Regular maintenance is essential to keep a building in great condition and avoid unexpected repair costs. As buildings age, they naturally require more care and periodic upgrades to maintain their value and safety standards.

Sometimes, levies may increase incrementally to ensure there are enough funds to cover upcoming projects or to stay ahead of wear and tear, helping avoid special levies or more severe increases in the future.

Further reading: What are special levies?

3. Sinking Fund Health

A well-managed sinking fund helps a body corporate cover major capital works – like repainting, driveway resurfacing, or replacing common property, as the costs arise, without needing to raise a large special levy or take out a loan. To plan for this, a sinking fund forecast is prepared, usually by an independent quantity surveyor, who assesses all building elements and predicts when upgrades, replacements and capital works are required over short, medium and long term life span of the buildings, assets and amenities.

This forecast is typically reviewed every five years, but sometimes sooner if significant projects run over budget or unexpected costs arise. If the forecast shows that the current savings are not enough to meet future expenses, levies may need to increase to keep the sinking fund on track. This ensures that funds are available when needed, avoiding any surprises and protecting the long-term condition and value of the property.

Further reading: Reviewing the sinking fund

4. Frequency and Level of Services

Every building is unique in the services it provides. Regular gardening, cleaning, pool servicing, security, and other maintenance all come at a cost. If your building has a higher frequency of services or has recently voted to increase services, greater costs will be incurred, and this will be reflected in higher levies in most cases. Smaller buildings can feel these increases even more with fewer owners to share the expenses when costs increase.

5. Energy and Utility Costs

The cost of powering and servicing common areas like lifts, pools, gyms, and shared gardens, adds to the levy total. Rising utility prices or greater usage can push costs up. Some buildings invest in sustainability measures, like solar panels or changes from standard lighting to more efficient LED and/or timer-based systems. Initial investment in energy efficient systems may increase costs initially but can deliver savings in the longer term.

6. Rising Costs of Goods and Services

Much like household expenses, a building’s running costs rarely stay the same. Inflation, supply chain pressures and rising labour costs mean that essential goods and services all become more expensive over time. A body corporate must adjust its levies to keep pace with these increases to maintain the building’s condition and comply with its obligations.

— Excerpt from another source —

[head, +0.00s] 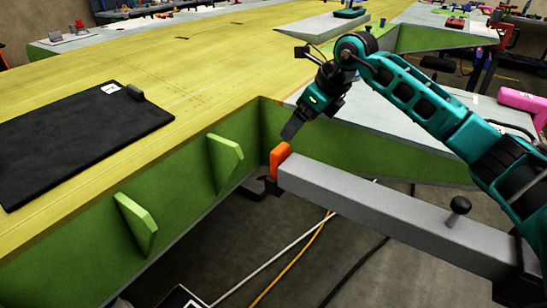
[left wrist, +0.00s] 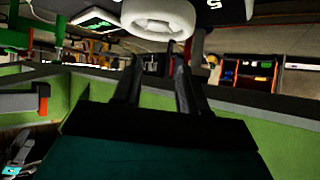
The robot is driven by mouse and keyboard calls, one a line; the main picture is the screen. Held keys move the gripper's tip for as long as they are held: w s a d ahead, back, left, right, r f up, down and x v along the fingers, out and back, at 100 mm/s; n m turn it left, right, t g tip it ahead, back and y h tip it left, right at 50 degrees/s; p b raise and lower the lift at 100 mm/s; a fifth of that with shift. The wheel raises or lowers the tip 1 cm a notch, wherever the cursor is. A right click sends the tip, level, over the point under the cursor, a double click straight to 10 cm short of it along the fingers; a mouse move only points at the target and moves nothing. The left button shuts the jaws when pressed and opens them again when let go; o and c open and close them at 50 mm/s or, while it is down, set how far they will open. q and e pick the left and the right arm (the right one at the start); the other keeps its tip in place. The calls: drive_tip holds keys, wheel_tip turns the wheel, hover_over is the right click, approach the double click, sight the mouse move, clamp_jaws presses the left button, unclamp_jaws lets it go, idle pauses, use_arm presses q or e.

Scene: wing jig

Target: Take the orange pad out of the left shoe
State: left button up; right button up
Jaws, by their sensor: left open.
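An orange piece at a grey beam's end (left wrist: 43,89), probably the pad, shows there at the left, away from the fingers.
A black mat (head: 85,140) lies on the yellow wing panel (head: 200,70). Two green ribs (head: 137,222) stick out from the green wall below it. Cables cross the floor under the beam.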

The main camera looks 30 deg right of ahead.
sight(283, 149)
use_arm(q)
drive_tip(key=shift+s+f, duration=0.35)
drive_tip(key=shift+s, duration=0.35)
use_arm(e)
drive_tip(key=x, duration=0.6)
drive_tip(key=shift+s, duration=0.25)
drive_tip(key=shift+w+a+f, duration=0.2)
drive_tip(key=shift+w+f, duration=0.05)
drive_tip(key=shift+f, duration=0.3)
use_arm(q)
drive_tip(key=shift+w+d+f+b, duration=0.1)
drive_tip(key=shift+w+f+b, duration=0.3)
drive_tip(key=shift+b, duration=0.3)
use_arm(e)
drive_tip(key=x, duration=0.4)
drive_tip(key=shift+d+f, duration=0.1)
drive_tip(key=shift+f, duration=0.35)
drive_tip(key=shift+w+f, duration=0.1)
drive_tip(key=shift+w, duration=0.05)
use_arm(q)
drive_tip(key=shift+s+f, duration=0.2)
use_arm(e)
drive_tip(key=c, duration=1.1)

7. Compliance and Safety Requirements

New regulations – fire safety standards, cladding rectification, lift safety upgrades or energy efficiency requirements may mean additional inspections, certifications or works that must be funded by the body corporate.

In Summary

Most body corporate levies generally increase over time as maintenance and capital works arises. Adequate budgeting and an understanding of the cost of running your body corporate now and in the long run can ensure that the increases in time are gradual rather than reactive and sometimes costly increases.